Saved entries:
::::::::
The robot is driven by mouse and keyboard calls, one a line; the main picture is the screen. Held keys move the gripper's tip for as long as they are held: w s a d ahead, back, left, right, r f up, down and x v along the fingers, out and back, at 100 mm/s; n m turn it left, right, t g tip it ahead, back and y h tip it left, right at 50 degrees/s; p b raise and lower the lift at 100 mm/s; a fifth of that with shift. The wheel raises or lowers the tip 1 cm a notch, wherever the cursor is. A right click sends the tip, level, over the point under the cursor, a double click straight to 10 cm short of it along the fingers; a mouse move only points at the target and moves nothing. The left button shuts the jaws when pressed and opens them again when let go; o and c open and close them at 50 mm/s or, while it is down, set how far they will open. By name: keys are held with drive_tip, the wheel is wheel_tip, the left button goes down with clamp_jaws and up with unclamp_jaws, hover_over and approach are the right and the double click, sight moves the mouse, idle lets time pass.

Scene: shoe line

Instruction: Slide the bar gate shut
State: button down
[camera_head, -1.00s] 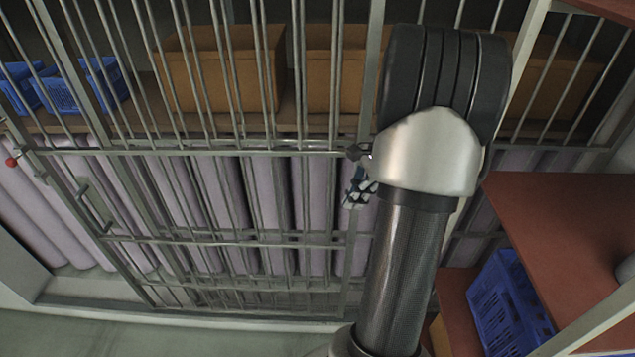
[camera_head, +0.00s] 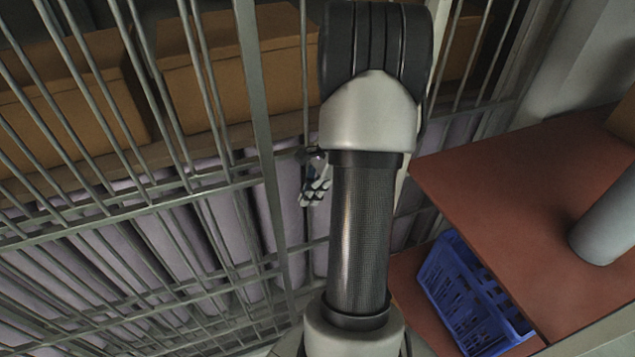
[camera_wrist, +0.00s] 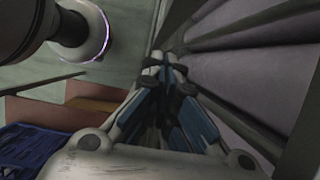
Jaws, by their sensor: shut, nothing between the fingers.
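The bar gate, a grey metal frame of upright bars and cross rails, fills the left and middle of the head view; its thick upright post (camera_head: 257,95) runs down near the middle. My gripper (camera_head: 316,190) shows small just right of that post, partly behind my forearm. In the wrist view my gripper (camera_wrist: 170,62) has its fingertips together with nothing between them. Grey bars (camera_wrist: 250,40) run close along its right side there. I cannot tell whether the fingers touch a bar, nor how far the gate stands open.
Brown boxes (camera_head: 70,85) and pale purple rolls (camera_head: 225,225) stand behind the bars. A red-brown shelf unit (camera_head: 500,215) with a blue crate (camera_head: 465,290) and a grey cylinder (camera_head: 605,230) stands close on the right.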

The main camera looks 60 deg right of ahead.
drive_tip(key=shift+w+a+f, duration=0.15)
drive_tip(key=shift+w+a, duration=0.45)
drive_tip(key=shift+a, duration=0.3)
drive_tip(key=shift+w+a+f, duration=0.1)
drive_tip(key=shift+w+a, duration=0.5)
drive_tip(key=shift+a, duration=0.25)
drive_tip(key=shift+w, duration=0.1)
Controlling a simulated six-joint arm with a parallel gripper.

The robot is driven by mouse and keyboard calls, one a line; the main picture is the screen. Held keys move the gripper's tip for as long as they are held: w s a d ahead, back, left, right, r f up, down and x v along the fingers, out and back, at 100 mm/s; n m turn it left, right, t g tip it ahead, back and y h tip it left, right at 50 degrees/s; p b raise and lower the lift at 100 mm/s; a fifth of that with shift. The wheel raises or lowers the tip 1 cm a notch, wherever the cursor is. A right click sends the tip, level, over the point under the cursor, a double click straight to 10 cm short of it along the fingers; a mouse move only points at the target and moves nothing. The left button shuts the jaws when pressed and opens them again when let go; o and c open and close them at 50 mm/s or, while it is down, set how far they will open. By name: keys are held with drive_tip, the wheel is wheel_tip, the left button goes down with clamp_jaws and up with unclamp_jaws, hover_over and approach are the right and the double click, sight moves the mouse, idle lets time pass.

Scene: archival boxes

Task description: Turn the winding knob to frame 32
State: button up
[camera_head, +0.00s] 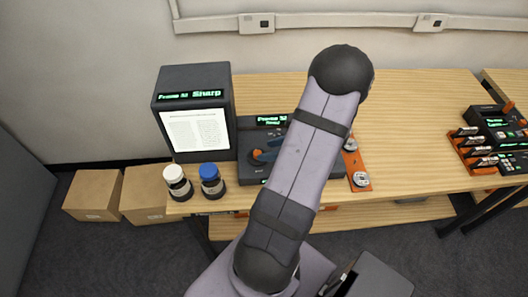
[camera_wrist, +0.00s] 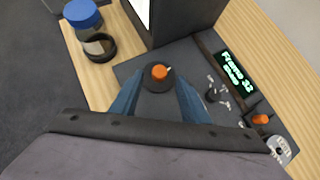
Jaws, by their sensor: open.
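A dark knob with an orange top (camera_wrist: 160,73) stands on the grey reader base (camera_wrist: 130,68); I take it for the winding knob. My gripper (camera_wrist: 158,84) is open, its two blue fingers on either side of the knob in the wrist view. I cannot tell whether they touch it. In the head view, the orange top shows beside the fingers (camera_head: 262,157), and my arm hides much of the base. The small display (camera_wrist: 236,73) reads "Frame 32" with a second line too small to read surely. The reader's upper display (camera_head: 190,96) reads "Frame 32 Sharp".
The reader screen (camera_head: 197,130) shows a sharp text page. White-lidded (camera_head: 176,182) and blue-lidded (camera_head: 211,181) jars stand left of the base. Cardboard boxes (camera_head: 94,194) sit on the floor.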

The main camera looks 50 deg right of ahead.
::::::::
Omit every image. Quote each record exactly.

The robot is driven by mouse and keyboard calls, one a line; the main picture is the screen. Held keys move the gripper's tip for as long as they are held: w s a d ahead, back, left, right, r f up, down and x v along the fingers, out and back, at 100 mm/s; n m turn it left, right, t g tip it ahead, back and y h tip it left, right at 50 degrees/s; p b raise and lower the lift at 100 mm/s; a fifth of that with shift. The wheel raises or lowers the tip 1 cm a notch, wherever the cursor is. A right click sends the tip, level, over the point under the cursor, a double click straight to 10 cm short of it along the fingers; a mouse move only points at the target and moves nothing. The left button shuts the jaws when pressed and opens them again when let go; o and c open and close them at 50 mm/s or, while it is down, set how far they will open. By name: keys are held with drive_tip, the wheel is wheel_tip, the left button goes down with clamp_jaws and up with unclamp_jaws, hover_over and approach are the right and the double click, sight moves the mouse, idle lets time pass.

Scene: shoe line

Instruction: Slide the bar gate shut
State: button down
[camera_head, -1.00s] 
[camera_head, +0.00s] 
[camera_wrist, +0.00s] 
Jaws, by their sensor: shut, nothing between the fingers.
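The bar gate, a grey metal frame of upright bars and cross rails, fills the left and middle of the head view; its thick upright post (camera_head: 257,95) runs down near the middle. My gripper (camera_head: 316,190) shows small just right of that post, partly behind my forearm. In the wrist view my gripper (camera_wrist: 170,62) has its fingertips together with nothing between them. Grey bars (camera_wrist: 250,40) run close along its right side there. I cannot tell whether the fingers touch a bar, nor how far the gate stands open.
Brown boxes (camera_head: 70,85) and pale purple rolls (camera_head: 225,225) stand behind the bars. A red-brown shelf unit (camera_head: 500,215) with a blue crate (camera_head: 465,290) and a grey cylinder (camera_head: 605,230) stands close on the right.

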The main camera looks 60 deg right of ahead.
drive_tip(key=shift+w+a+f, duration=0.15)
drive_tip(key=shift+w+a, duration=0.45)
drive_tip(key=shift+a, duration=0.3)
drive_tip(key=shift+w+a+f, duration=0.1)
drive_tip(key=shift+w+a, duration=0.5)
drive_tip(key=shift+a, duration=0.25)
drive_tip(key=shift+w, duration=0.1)
Controlling a simulated six-joint arm with a parallel gripper.

The robot is driven by mouse and keyboard calls, one a line; the main picture is the screen. Held keys move the gripper's tip for as long as they are held: w s a d ahead, back, left, right, r f up, down and x v along the fingers, out and back, at 100 mm/s; n m turn it left, right, t g tip it ahead, back and y h tip it left, right at 50 degrees/s; p b raise and lower the lift at 100 mm/s; a fifth of that with shift. The wheel raises or lowers the tip 1 cm a notch, wherever the cursor is. A right click sends the tip, level, over the point under the cursor, a double click straight to 10 cm short of it along the fingers; a mouse move only points at the target and moves nothing. The left button shuts the jaws when pressed and opens them again when let go; o and c open and close them at 50 mm/s or, while it is down, set how far they will open. By name: keys are held with drive_tip, the wheel is wheel_tip, the left button goes down with clamp_jaws and up with unclamp_jaws, hover_over and approach are the right and the double click, sight moves the mouse, idle lets time pass.

Scene: archival boxes

Task description: Turn the winding knob to frame 32
State: button up
[camera_head, +0.00s] 
[camera_wrist, +0.00s] 
Jaws, by their sensor: open.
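A dark knob with an orange top (camera_wrist: 160,73) stands on the grey reader base (camera_wrist: 130,68); I take it for the winding knob. My gripper (camera_wrist: 158,84) is open, its two blue fingers on either side of the knob in the wrist view. I cannot tell whether they touch it. In the head view, the orange top shows beside the fingers (camera_head: 262,157), and my arm hides much of the base. The small display (camera_wrist: 236,73) reads "Frame 32" with a second line too small to read surely. The reader's upper display (camera_head: 190,96) reads "Frame 32 Sharp".
The reader screen (camera_head: 197,130) shows a sharp text page. White-lidded (camera_head: 176,182) and blue-lidded (camera_head: 211,181) jars stand left of the base. Cardboard boxes (camera_head: 94,194) sit on the floor.

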The main camera looks 50 deg right of ahead.

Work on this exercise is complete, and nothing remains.